EXTRACTED RECORDS:

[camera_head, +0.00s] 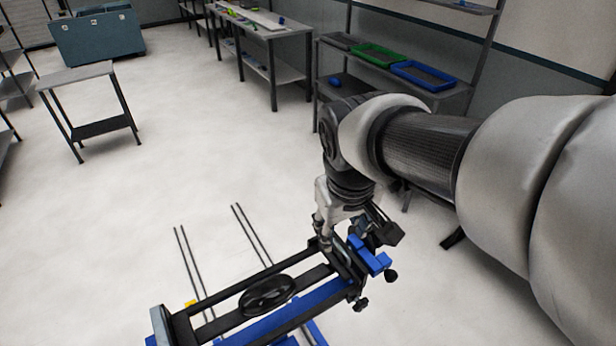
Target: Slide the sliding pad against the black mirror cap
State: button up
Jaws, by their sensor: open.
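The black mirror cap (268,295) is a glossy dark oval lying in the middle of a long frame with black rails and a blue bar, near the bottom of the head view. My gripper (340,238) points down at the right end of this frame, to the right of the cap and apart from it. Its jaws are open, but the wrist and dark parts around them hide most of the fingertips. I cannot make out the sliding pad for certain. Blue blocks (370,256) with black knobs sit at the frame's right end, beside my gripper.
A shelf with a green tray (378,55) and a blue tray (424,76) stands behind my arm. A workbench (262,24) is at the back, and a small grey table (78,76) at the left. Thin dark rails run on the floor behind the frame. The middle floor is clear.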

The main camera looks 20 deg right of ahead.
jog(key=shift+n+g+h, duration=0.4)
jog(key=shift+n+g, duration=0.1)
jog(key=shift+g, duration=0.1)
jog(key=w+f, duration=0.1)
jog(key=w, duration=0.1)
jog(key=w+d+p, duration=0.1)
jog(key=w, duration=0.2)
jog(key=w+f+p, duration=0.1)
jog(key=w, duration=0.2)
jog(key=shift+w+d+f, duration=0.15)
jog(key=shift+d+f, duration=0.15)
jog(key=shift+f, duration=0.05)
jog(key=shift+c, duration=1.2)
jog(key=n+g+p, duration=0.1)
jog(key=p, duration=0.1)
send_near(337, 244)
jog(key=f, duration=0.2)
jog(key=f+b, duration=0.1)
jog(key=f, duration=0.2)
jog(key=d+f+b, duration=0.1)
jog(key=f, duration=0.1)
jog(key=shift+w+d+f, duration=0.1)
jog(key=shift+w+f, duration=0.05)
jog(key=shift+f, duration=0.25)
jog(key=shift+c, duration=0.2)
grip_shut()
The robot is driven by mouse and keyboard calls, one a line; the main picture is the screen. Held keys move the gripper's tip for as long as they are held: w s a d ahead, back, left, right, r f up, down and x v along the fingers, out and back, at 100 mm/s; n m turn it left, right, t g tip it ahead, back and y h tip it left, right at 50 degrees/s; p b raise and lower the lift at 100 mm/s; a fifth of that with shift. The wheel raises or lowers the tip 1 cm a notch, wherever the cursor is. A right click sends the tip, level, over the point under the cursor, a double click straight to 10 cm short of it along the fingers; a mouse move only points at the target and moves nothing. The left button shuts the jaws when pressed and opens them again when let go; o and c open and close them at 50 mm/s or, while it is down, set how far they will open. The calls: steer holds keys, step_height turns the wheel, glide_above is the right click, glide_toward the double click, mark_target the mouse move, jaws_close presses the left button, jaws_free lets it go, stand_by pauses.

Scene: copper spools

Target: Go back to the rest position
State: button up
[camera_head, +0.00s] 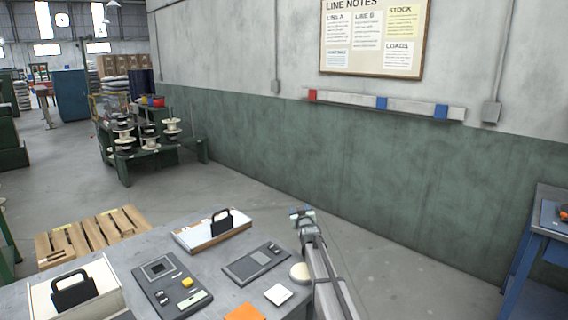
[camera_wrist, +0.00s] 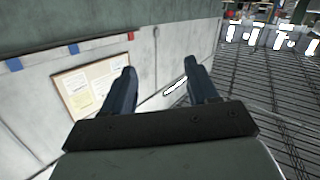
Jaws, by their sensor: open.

TASK BRIEF: All of the entries above should be duplicated exactly, except for the pictures.

SOLUTION BELOW:
[camera_head, +0.00s] 
Target: Slide the sliding pad against the black mirror cap
State: button up
Jaws, by their sensor: open.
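The black mirror cap (268,295) is a glossy dark oval lying in the middle of a long frame with black rails and a blue bar, near the bottom of the head view. My gripper (340,238) points down at the right end of this frame, to the right of the cap and apart from it. Its jaws are open, but the wrist and dark parts around them hide most of the fingertips. I cannot make out the sliding pad for certain. Blue blocks (370,256) with black knobs sit at the frame's right end, beside my gripper.
A shelf with a green tray (378,55) and a blue tray (424,76) stands behind my arm. A workbench (262,24) is at the back, and a small grey table (78,76) at the left. Thin dark rails run on the floor behind the frame. The middle floor is clear.

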The main camera looks 20 deg right of ahead.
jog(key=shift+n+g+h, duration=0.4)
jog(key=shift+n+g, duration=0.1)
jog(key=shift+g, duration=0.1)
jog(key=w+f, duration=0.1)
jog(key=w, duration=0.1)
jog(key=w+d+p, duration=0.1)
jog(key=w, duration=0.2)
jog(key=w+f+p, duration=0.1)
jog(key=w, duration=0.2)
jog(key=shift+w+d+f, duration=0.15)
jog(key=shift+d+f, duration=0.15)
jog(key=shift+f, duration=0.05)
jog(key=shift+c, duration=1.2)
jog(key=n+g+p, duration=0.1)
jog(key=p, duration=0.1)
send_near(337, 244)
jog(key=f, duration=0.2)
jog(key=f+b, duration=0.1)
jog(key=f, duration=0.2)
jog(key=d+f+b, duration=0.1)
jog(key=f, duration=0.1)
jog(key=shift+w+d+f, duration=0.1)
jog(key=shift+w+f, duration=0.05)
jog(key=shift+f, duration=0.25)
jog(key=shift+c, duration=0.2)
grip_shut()
The robot is driven by mouse and keyboard calls, one a line; the main picture is the screen. Held keys move the gripper's tip for as long as they are held: w s a d ahead, back, left, right, r f up, down and x v along the fingers, out and back, at 100 mm/s; n m turn it left, right, t g tip it ahead, back and y h tip it left, right at 50 degrees/s; p b raise and lower the lift at 100 mm/s; a fifth of that with shift. The wheel raises or lowers the tip 1 cm a notch, wherever the cursor is. A right click sends the tip, level, over the point under the cursor, a double click straight to 10 cm short of it along the fingers; a mouse move only points at the target and moves nothing. The left button shuts the jaws when pressed and opens them again when let go; o and c open and close them at 50 mm/s or, while it is down, set how far they will open. The calls: steer holds keys, step_height turns the wheel, glide_above is the right click, glide_toward the double click, mark_target the mouse move, jaws_close presses the left button, jaws_free lets it go, stand_by pauses.

Scene: copper spools

Target: Go back to the rest position
State: button up
[camera_head, +0.00s] 
[camera_wrist, +0.00s] 
Jaws, by their sensor: open.

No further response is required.